I wonder if the known bug (fixed in V9) is caught by one of the existing test suite files. It might well be. (If not, it might be easy to create such a test case.)
> Beyond the usual bugs popping up from time to time we have another issue
> with the upstream VAX port of GCC, which is that it is at risk of being
> dropped unless someone converts it from the deprecated CC0 representation.
> See <https://gcc.gnu.org/wiki/CC0Transition> for more details and the
> conversion status across the supported architectures.
The Wiki article is quite helpful. VAX is a "type 2" ISA as described in that article, which is the less common kind. Given how regular the VAX instruction set is, this should be straightforward. I recently did it for PDP11, which is actually somewhat harder (since there are two sets of condition codes, something gcc can be made to understand but is hardly mainstream).

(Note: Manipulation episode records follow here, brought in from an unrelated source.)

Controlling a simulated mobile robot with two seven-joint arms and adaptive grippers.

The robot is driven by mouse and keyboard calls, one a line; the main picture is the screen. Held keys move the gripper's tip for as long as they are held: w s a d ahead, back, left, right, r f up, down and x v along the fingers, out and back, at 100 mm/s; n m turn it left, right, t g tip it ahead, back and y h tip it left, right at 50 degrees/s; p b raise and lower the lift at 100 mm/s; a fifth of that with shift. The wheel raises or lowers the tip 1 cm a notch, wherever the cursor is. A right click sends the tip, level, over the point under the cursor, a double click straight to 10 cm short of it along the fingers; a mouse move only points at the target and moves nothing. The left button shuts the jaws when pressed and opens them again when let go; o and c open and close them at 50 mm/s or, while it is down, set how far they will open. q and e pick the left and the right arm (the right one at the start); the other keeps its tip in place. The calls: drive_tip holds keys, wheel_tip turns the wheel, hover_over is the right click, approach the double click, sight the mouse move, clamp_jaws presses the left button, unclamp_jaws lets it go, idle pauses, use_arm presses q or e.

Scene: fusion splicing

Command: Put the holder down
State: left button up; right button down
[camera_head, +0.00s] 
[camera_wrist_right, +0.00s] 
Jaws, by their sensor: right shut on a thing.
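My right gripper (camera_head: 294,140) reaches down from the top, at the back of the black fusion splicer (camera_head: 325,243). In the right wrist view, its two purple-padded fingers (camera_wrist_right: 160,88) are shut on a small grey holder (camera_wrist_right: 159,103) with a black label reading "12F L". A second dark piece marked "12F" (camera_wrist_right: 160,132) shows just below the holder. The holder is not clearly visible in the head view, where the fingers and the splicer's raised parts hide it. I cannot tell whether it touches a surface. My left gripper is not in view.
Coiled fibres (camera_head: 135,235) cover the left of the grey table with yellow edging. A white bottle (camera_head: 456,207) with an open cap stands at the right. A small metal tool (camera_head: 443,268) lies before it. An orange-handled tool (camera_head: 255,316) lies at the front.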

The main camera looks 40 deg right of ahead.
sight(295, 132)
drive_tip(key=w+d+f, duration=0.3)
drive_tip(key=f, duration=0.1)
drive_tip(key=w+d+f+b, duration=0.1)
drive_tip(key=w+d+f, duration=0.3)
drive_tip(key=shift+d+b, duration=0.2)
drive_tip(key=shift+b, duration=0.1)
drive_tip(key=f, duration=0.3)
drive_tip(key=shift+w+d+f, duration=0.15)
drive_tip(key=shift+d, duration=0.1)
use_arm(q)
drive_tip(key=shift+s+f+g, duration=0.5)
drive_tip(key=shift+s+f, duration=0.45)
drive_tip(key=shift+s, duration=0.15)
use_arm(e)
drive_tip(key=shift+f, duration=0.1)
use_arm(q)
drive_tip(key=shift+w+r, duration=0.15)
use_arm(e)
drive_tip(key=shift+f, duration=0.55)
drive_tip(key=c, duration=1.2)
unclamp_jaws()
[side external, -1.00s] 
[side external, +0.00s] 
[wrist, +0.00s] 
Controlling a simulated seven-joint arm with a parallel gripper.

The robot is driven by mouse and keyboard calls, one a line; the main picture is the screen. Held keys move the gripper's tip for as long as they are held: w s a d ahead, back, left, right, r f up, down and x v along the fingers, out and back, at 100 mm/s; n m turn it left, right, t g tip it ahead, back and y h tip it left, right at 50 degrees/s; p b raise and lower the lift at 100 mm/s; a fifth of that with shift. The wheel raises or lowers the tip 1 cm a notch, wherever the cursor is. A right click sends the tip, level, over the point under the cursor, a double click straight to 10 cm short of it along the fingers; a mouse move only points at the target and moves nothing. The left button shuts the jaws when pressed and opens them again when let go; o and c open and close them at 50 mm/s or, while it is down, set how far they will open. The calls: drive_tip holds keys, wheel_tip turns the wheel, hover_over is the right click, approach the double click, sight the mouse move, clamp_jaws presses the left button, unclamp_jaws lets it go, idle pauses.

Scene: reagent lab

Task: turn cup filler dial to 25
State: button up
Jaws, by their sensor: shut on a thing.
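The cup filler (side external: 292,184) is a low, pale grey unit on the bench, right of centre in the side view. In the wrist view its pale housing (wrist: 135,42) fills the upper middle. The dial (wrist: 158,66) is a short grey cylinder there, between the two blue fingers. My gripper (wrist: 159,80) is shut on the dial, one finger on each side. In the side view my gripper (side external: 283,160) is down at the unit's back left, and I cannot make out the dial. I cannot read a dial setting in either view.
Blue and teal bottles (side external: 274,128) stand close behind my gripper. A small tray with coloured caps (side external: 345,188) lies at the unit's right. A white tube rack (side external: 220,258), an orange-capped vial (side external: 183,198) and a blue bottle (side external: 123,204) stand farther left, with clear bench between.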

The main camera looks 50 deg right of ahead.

> A less pressing issue is the conversion from reload to LRA. This does
> not pose a risk for a port being dropped right now, but it would be good
> doing anyway as the next step, as I imagine eventually reload will get
> deprecated too.
Probably so. Apparently this one is very easy in the typical case, it amounts to changing one #define. It may also involve fixing some machine definitions that were technically incorrect to begin with but weren't caught before.